Board 的代码还是相对容易的,主要是注意 euqals 必须满足几个特性,并且距离可以做一次缓存。
Solver 我写了一个内部类来用作搜索结点,用结点之间的父亲节点来表示搜索的路径,这样当出现目标局面的时候,逐层沿着 parent
向上就可以得到整条操作路径。
注意 distance
和 priority
必须缓存,这是一个多达 25 个测试点的优化项目。
另外通过实测可以发现 Manhattan Priority
更加好,所以直接采用这个方案就可以了。
有一个 Breaking tie
的技巧:
- Using Manhattan() as a tie-breaker helped a lot.
- Using Manhattan priority, then using Manhattan() to break the tie if two boards tie, and returning 0 if both measurements tie.

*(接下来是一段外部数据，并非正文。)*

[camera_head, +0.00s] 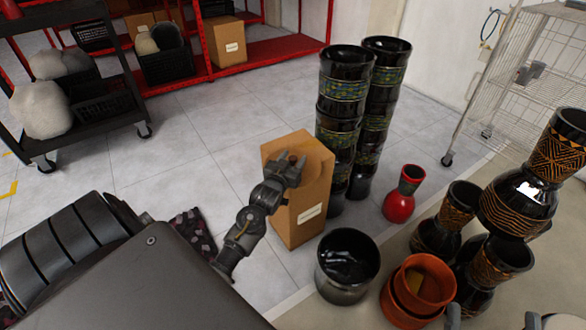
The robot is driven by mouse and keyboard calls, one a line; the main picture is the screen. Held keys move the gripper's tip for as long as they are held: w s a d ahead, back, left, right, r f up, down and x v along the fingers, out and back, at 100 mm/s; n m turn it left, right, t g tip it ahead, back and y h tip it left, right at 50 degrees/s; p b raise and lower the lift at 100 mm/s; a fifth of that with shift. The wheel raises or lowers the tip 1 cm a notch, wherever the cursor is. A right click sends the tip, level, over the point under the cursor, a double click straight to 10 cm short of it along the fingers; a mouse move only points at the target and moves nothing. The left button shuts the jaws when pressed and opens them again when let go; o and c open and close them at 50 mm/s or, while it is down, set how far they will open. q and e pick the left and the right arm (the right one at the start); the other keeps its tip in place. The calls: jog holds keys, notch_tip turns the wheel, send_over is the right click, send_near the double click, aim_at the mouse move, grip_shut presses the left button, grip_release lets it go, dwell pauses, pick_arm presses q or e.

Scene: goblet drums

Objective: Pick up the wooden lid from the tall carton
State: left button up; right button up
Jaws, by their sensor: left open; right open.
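A tall brown carton (312,205) stands on the tiled floor near the middle of the head view. A round wooden lid (318,167) lies on its top, with a small dark knob (293,158). My left gripper (291,166) is open at the lid, with its fingers around or just beside the knob; I cannot tell whether they touch it. The gripper and its wrist hide the lid's left part. My right gripper (492,320) shows only partly at the bottom right edge, open and apart from the carton.
Tall stacks of black drums (345,80) stand close behind the carton. A red goblet drum (402,195), a black pot (347,262), orange pots (418,288) and patterned drums (520,205) fill the right. A black cart (90,100) stands at left.

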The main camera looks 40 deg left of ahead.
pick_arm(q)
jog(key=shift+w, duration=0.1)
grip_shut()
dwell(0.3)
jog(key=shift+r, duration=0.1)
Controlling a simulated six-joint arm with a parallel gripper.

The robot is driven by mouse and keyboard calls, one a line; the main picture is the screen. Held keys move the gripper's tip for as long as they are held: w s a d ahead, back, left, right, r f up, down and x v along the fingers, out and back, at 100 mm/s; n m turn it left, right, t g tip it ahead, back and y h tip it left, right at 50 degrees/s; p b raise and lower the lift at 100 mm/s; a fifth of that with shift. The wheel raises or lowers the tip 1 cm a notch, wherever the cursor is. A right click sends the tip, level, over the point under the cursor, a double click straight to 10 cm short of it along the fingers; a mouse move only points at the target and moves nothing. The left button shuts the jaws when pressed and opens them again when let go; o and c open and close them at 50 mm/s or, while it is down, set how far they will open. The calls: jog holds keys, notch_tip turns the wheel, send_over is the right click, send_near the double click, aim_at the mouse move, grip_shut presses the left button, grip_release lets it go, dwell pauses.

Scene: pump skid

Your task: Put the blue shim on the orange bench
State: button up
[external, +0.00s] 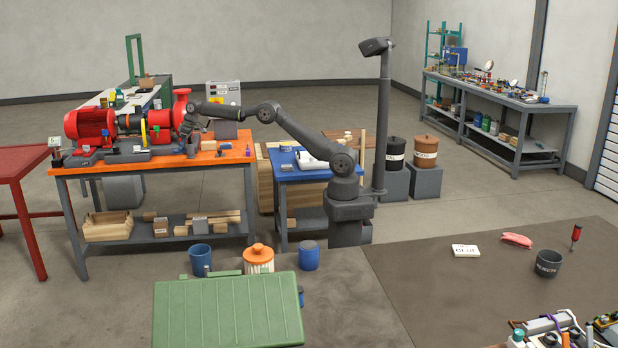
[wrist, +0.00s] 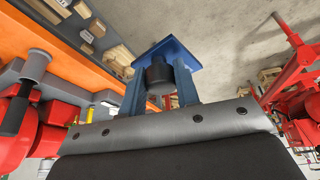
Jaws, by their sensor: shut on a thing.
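The orange bench (external: 210,161) stands at the left in the external view, and its orange top also runs along the left of the wrist view (wrist: 75,62). My gripper (wrist: 160,88) is shut on the blue shim (wrist: 172,52), a flat blue plate at the fingertips in the wrist view. A dark round part shows between the fingers, just under the plate. In the external view my gripper is at the red pump over the bench; its fingertips and the shim are too small or hidden to make out there.
The red pump and motor (external: 90,125) fill the left and middle of the orange bench. A red table (external: 22,162) is at the far left.

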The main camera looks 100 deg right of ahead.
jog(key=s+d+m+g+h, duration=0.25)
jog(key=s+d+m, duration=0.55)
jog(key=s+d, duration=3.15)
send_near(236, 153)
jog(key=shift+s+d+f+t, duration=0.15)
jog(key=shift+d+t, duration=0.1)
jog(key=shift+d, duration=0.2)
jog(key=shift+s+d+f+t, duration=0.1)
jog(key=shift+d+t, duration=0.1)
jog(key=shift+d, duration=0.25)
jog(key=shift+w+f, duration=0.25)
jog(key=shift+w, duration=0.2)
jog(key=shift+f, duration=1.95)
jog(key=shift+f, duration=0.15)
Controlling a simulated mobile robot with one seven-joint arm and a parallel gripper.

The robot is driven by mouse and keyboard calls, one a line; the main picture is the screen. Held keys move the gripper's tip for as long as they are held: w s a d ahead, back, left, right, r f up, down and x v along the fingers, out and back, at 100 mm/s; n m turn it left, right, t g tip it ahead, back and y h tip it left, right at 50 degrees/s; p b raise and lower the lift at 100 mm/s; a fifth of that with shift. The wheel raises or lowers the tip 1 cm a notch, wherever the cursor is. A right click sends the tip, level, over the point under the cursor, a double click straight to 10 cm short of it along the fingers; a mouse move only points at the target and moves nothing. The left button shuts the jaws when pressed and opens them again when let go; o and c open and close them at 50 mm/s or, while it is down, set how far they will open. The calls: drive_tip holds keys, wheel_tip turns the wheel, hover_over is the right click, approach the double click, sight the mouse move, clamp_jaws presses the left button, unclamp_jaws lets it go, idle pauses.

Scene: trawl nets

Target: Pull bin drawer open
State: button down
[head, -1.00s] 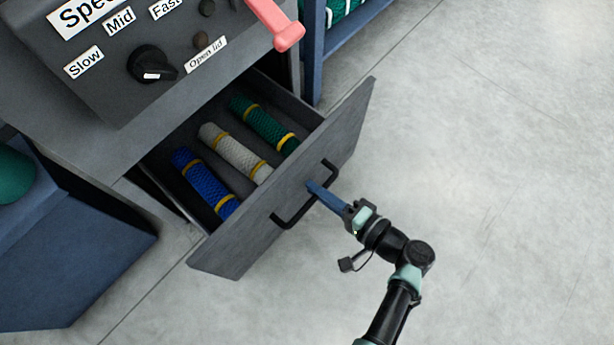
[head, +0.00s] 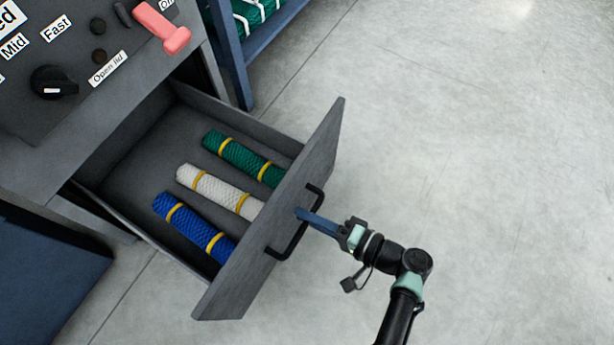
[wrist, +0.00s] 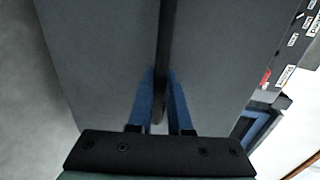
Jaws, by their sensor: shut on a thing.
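The grey bin drawer (head: 222,287) stands well out of the cabinet in the head view. Its black bar handle (head: 281,252) is on the front panel. Inside the drawer lie a green net roll (head: 243,158), a white net roll (head: 219,191) and a blue net roll (head: 193,227), each with yellow bands. My gripper (head: 302,214) has its blue fingers at the handle's bar. In the wrist view the two fingers (wrist: 161,90) are on either side of the dark handle, shut on it, against the grey drawer front.
The control panel with a black knob (head: 52,82) and a red lever (head: 163,30) is above the drawer. A blue rack (head: 232,60) with green nets stands behind it. A blue box (head: 40,280) is at lower left. The floor at right is clear.

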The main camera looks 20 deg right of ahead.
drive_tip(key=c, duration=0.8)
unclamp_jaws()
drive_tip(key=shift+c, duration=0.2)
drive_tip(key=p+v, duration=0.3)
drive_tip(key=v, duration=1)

Solver 可以在构造的时候直接跑出结果,然后缓存,否则没有执行过 solution()
的话,moves()
和 solvable
也拿不到。
有一个非常关键的地方在于不要添加重复的状态进入 PQ。
node.getParent() == null || !bb.equals(node.getParent().getBoard())
对于判断是不是可解的,可以将 board
和 board.twin()
一起加入 PQ,两个状态一起做 A* 搜索,要么是棋盘本身,要么是棋盘的双胞胎,总有一个会做到 isGoal()
。
一旦有任何一者达到目标局面,就说明这一个情况是可解的,那么另一方就是不可解的。通过判断可解的是自己,还是自己的双胞胎,可以得到 solvable
。
注意当且仅当 solvable
的时候才会有 moves()
和 solution()
,所以对于不可解的状态,注意不要把它的双胞胎的 moves
和 solution
赋值过来。
// To implement the A* algorithm, you must use the MinPQ data type for the priority queue. MinPQ<GameTreeNode> pq = new MinPQ<>(); // 把当前状态和双胞胎状态一起压入队列,做 A* 搜索 pq.insert(new GameTreeNode(initial, false)); pq.insert(new GameTreeNode(initial.twin(), true)); GameTreeNode node = pq.delMin(); Board b = node.getBoard(); // 要么是棋盘本身,要么是棋盘的双胞胎,总有一个会做到 isGoal() while (!b.isGoal()) { for (Board bb : b.neighbors()) { // The critical optimization. // A* search has one annoying feature: search nodes corresponding to the same board are enqueued on the priority queue many times. // To reduce unnecessary exploration of useless search nodes, when considering the neighbors of a search node, don’t enqueue a neighbor if its board is the same as the board of the previous search node in the game tree. if (node.getParent() == null || !bb.equals(node.getParent().getBoard())) { pq.insert(new GameTreeNode(bb, node)); } } // 理论上这里 pq 永远不可能为空 node = pq.delMin(); b = node.getBoard(); } // 如果是自己做出了结果,那么就是可解的,如果是双胞胎做出了结果,那么就是不可解的 solvable = !node.isTwin(); if (!solvable) { // 注意不可解的地图,moves 是 -1,solution 是 null moves = -1; solution = null; } else { // 遍历,沿着 parent 走上去 ArrayList<Board> list = new ArrayList<>(); while (node != null) { list.add(node.getBoard()); node = node.getParent(); } // 有多少个状态,减 1 就是操作次数 moves = list.size() - 1; // 做一次反转 Collections.reverse(list); solution = list; }
这段代码得了 99 分,应该已经秒杀了 Coursera 上绝大多数的提交了。
这次 Assignment 的及格线是 80 分,应该说只要正确性达标,内存和时间做的差些,90 分还是可以有的。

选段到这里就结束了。